The Washington PostDemocracy Dies in Darkness

Laura Ingraham’s ‘demographic changes’ monologue is a rallying cry to Trump’s base

Fox News Channel host Laura Ingraham speaks Feb. 23, 2018, in National Harbor, Md. (Chip Somodevilla/Getty Images)

There are multiple reasons that supporters of President Trump latched on to his campaign. But one of the more controversial ones was “cultural anxiety.”

A post-2016 election survey by the Public Religion Research Institute and the Atlantic found that beyond partisan affiliation, “cultural anxiety — feeling like a stranger in America, supporting the deportation of immigrants, and hesitating about educational investment” — was the best predictor for support for Trump.

Many Trump supporters have since rebuffed the suggestion that they were drawn to Trump because he called Mexicans “rapists” and criminals the day he announced his campaign and promised to build a wall along the U.S.-Mexico border to keep immigrants from entering. But since then, other Trump supporters have been more willing to vocalize the “cultural anxiety” that the groups most willing to vote for Trump found themselves experiencing at the end of the Obama presidency. And the latest to do so was Fox News host Laura Ingraham.

While reacting to a podcast interview in which New York congressional candidate Alexandria Ocasio-Cortez, a democratic socialist, lamented how much the United States had changed for the middle and working classes, Ingraham spoke of the changes in the country that she and her viewers found disappointing.

She said:

In some parts of the country, it does seem like the America we know and love doesn’t exist anymore. Massive demographic changes have been foisted upon the American people. And they’re changes that none of us ever voted for and most of us don’t like. From Virginia to California, we see stark examples of how radically in some ways the country has changed. Now much of this is related to both illegal, and in some cases, legal immigration that, of course, progressives love.

Ingraham was speaking in general terms about what Americans believe and want, which is troublesome because most Americans do not feel the way she claims they do. Most Americans — three-quarters — say immigration is a good thing. But the “we” Ingraham was referring to was her viewers — who are more likely to be from groups that still give Trump high approval ratings: Republicans; whites; baby boomers; older, evangelical Christians; working-class and rural Americans.

And she’s right.

The Washington Post previously reported findings from a Post-Kaiser Family Foundation poll:

In response to this poll question — “Which of these do you think is the bigger problem in this country: blacks and Hispanics losing out because of preferences for whites, or whites losing out because of preferences for blacks and Hispanics?” — rural whites are 14 points less likely than urban whites to say they are more concerned about blacks and Hispanics losing out.

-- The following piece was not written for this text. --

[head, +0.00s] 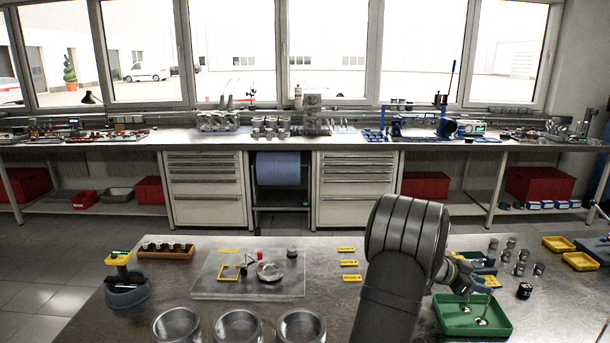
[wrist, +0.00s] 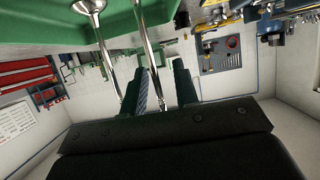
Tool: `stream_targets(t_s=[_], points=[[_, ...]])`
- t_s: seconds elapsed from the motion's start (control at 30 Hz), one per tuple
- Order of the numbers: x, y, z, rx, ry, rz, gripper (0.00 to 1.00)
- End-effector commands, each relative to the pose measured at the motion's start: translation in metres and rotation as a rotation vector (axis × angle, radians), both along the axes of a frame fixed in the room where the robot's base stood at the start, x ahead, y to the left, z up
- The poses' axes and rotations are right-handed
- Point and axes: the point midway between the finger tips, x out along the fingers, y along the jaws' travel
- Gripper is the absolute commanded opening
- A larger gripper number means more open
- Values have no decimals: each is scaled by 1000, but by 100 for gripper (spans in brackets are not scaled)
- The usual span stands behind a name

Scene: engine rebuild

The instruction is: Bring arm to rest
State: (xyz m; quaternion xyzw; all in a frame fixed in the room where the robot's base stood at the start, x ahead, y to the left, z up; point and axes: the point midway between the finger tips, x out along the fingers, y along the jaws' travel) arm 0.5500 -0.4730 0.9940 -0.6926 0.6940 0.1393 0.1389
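In the head view, my arm reaches over the front table. My gripper (head: 462,276), partly hidden by my own wrist, is at the upper edge of a green tray (head: 447,327). Valves (head: 482,320) with round heads and thin stems stand in the tray. In the wrist view, my gripper (wrist: 164,72) has its two fingers apart. One shiny stem (wrist: 147,48) shows between the fingers and another valve (wrist: 103,48) shows left of them. I cannot tell how close the stems are to the fingers. The tray (wrist: 40,28) fills the upper left.
Small metal parts (head: 521,268) and yellow trays (head: 580,261) lie to the right of my gripper. A metal plate (head: 215,285) with parts and several metal cylinders (head: 238,325) are at left. A bare strip of table (head: 333,292) lies between the plate and my arm.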

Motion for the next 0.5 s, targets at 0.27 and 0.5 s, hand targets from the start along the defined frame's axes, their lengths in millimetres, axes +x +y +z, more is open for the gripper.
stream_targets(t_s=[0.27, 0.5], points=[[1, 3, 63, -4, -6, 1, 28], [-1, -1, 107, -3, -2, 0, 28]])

And according to a 2017 Atlantic/PRRI survey:

  • Nearly two-thirds, or 65 percent, of white, working-class Americans believe U.S. culture and way of life has deteriorated since the 1950s.
  • Nearly half, 48 percent, of white, working-class Americans say that “things have changed so much that I often feel like a stranger in my own country.” 
  • More than 6 in 10, or 62 percent, of white, working-class Americans believe the growing number of newcomers from other countries threatens American culture, while 3 in 10, or 30 percent, say these newcomers strengthen society.

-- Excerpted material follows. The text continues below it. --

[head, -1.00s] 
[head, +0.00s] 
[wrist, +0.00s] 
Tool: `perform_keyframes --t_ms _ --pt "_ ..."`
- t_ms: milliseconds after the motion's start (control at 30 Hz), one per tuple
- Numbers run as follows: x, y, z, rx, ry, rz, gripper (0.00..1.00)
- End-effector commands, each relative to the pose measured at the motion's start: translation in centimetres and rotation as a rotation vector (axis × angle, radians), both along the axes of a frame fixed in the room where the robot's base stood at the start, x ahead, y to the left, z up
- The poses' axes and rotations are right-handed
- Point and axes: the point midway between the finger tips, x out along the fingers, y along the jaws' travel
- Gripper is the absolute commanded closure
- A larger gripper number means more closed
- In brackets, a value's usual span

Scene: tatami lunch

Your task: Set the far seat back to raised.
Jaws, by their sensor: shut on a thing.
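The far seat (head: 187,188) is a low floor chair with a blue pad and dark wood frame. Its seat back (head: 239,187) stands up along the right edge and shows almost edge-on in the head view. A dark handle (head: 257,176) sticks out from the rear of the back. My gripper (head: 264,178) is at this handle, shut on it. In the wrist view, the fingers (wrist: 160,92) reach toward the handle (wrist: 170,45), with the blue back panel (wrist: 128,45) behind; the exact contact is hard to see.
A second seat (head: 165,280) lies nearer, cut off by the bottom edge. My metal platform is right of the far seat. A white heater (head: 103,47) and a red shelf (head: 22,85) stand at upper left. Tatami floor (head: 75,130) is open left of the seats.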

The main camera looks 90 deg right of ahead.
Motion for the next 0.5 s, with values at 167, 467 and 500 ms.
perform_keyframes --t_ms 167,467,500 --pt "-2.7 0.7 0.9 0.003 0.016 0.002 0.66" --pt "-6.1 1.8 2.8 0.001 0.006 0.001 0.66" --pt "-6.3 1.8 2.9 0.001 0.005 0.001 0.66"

And a recent Pew Research Center survey revealed that no group supports the idea that the United States has a responsibility to accept refugees less than white evangelical Protestants. Only 25 percent of the reliably Republican group says that the United States has a responsibility to welcome those fleeing persecution in other countries.

As some analysts predict a “blue wave” in the upcoming midterm elections, Ingraham’s words can be interpreted as a rallying cry to Trump’s base. Americans looking to elect lawmakers who would advance Trump’s vision of the United States still retain significant influence, although their share of the national population has declined in the past few decades. And their likelihood to vote — especially in midterm elections — remains higher than that of the groups they fear are replacing them, making their worries unfounded to some.

So while Ingraham and her viewers may be anxious about how the nation’s demographics are changing, as long as they are more likely to show up to the polls than the groups they fear, the United States' move away from the period when most Trump supporters concluded the country was “great” is a quite a ways off.